DATA SHOWN:
*****
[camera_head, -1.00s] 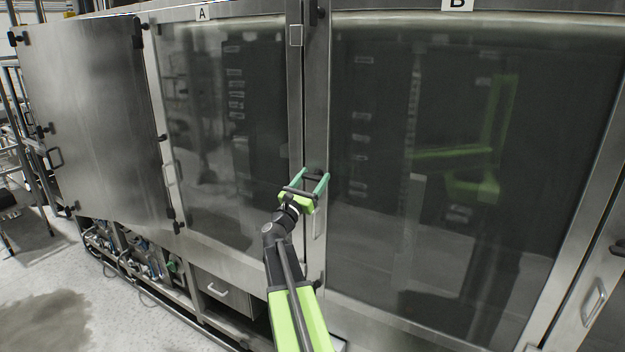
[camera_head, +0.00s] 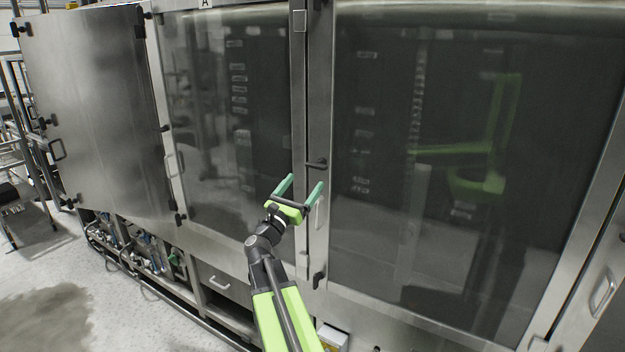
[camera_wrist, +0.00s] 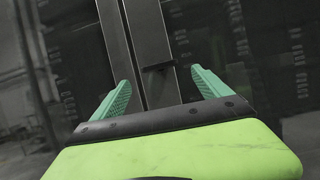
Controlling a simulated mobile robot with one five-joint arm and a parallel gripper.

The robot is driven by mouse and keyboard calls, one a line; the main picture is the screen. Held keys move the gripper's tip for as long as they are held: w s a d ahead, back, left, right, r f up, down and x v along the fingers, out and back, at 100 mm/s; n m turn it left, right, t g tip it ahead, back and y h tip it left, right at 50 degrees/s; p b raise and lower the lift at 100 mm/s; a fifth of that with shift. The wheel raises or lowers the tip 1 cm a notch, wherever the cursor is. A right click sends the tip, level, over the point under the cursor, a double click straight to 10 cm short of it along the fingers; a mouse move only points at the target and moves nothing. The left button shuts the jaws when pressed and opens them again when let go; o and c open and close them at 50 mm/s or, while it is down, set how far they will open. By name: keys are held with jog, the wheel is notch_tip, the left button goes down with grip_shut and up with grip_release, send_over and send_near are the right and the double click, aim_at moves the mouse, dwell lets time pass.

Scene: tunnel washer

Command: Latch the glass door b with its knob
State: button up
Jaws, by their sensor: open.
*****
EXERCISE DESCRIPTION: State how many lines include the string "robot". Give no other information.

EXERCISE RESULT: 2